What seems a lifetime ago, I was working for the Birmingham University Field Archaeology Unit. My cousin, Shaiz, came up for the weekend looking for some action. Having nothing to do on a particularly fine Saturday, I flippantly suggested that we visit Robert Plant’s home. This was before online stalking was even a thing but I had in fact discovered that he lived in a village in Worcestershire while leafing through a Led Zeppelin biography in a bookstore the previous week. Surely Shaiz would say no, I thought to myself. To my surprise he was up for it.

So we took the train from Birmingham to Kidderminster, only about an hour’s journey or less. Once we were out of the station, it was as though time had stopped at 1975, everything about the place screamed 1970s. From the way people dressed to the flock curtains adorning their windows. We roughly knew where Robert lived but weren’t exactly sure so went straight to the library as it occurred to me that we could check the electoral records.

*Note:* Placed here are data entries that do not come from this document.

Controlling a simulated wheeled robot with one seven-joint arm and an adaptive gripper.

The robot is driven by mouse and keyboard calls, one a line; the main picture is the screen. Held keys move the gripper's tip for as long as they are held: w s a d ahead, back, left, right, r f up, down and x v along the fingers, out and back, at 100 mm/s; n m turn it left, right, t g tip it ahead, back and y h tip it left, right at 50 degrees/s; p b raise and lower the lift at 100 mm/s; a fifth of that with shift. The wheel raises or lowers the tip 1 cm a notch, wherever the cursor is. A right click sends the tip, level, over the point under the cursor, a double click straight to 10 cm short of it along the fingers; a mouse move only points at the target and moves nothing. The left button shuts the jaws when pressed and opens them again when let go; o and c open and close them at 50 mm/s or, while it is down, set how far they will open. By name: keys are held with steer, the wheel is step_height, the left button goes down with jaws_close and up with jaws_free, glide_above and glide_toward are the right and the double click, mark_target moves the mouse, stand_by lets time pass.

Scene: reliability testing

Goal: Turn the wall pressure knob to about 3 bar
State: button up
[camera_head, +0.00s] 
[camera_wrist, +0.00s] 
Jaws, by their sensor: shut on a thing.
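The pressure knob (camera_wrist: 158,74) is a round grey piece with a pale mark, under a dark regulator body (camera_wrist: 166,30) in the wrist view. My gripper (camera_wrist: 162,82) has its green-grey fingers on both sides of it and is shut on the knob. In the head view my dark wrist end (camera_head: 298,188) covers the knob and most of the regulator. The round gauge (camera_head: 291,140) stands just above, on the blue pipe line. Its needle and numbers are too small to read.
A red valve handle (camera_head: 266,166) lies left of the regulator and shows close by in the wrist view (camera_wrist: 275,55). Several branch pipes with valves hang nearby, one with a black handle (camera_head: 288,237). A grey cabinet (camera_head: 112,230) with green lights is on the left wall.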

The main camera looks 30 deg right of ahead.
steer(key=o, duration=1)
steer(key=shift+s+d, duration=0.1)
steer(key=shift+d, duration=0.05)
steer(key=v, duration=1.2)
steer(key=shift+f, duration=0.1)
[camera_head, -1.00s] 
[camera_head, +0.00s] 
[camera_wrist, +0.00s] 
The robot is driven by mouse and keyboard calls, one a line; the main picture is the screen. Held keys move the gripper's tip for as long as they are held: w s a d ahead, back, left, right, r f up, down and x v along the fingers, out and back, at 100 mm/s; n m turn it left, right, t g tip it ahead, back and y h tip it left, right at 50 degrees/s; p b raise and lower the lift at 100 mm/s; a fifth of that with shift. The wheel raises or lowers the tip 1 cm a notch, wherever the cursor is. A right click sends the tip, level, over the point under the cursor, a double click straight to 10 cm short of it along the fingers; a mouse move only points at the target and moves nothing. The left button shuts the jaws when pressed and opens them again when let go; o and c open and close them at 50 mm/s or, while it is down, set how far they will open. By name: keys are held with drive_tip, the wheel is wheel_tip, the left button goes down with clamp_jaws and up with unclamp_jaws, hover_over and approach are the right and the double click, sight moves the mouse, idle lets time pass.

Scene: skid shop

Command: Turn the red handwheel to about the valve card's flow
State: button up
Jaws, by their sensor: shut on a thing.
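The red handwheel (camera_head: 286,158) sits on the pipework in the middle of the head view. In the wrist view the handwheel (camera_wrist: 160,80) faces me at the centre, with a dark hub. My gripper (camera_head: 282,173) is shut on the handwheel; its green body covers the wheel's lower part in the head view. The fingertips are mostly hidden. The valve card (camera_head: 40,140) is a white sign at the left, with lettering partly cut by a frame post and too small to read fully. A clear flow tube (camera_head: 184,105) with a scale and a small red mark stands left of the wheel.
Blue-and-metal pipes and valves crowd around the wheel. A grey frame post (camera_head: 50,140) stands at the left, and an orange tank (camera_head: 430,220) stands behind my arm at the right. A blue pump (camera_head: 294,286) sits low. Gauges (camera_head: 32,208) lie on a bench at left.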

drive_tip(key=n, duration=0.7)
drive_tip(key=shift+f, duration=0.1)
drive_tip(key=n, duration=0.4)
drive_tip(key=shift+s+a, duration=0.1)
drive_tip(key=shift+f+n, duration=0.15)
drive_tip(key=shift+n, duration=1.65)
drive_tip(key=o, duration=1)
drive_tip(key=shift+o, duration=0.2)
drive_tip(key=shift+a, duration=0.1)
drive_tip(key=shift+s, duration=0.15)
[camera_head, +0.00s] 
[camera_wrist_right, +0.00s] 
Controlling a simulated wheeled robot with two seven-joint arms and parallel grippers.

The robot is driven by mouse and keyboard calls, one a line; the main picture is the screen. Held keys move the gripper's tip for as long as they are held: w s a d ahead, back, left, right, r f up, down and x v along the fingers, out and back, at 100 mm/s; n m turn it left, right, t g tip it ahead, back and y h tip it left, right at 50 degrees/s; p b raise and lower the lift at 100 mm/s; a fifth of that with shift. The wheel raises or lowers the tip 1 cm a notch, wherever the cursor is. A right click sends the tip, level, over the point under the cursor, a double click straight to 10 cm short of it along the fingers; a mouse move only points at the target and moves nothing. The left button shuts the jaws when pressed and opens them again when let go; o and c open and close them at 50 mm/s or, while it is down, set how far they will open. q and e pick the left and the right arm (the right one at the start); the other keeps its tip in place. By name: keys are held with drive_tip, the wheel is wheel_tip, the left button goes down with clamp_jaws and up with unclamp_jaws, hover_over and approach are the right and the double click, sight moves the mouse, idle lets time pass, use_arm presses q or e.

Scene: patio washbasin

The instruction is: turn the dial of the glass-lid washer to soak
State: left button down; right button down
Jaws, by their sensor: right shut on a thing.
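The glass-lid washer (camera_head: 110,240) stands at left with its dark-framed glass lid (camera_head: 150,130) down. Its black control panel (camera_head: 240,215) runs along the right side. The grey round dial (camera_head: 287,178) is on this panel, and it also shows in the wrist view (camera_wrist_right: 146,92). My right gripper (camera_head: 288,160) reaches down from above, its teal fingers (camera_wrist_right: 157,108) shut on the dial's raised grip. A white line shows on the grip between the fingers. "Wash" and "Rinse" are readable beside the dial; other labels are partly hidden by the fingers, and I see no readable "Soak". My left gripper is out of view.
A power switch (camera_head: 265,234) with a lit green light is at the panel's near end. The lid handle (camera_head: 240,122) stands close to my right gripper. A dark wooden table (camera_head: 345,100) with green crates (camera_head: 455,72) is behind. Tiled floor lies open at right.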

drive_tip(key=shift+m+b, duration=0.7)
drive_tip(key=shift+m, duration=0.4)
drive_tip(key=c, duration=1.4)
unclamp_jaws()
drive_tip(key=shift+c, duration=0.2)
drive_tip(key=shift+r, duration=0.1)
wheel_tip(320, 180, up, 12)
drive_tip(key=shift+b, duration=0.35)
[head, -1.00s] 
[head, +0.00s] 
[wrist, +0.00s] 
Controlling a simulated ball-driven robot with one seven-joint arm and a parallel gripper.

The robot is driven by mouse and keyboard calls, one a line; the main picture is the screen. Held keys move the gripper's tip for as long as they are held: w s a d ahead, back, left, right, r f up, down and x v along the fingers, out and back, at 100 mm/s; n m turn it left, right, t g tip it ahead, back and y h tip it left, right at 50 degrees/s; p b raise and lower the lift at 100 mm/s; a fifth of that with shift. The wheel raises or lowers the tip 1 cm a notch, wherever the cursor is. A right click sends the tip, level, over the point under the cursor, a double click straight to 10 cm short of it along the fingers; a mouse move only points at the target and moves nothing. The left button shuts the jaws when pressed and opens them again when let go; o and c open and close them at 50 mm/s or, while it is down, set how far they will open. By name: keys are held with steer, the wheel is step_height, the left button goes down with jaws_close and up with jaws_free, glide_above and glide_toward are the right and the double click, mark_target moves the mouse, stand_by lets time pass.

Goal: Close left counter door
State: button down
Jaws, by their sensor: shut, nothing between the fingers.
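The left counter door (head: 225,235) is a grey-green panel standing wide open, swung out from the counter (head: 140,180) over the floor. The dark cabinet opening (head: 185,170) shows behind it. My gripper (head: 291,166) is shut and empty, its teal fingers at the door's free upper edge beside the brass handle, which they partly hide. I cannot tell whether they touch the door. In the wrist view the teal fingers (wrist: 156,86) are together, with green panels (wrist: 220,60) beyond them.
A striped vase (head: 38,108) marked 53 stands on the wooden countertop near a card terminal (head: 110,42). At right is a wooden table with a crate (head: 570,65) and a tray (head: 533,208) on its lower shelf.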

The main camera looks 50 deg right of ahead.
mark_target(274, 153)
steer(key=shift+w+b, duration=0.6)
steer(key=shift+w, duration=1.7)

A stroke of genius on my part as we found his address. Hearts pounding, and feeling like kids going to watch our favourite football team, we then took a bus to his village. Within fifteen minutes we were there.

Wolverly is a one street village so we started walking. I remember the road was lined with trees on either side with a backdrop of gentle rolling hills covered in green fields. It was quiet except for the sound of birds chirping. As we got nearer, I started to have doubts, this was a bit silly. I’d only mentioned it as a lark, I had no idea it was going to be this easy to find out where he lived. I just wanted a day out. After what seemed like an eternity we finally reached our destination. By now I felt a complete idiot. ‘I can’t do this,’ I told Shaiz. But he was adamant. We had come all this way and now that we were here, we had to see Robert (so now we are on first name terms are we?). There was no turning back.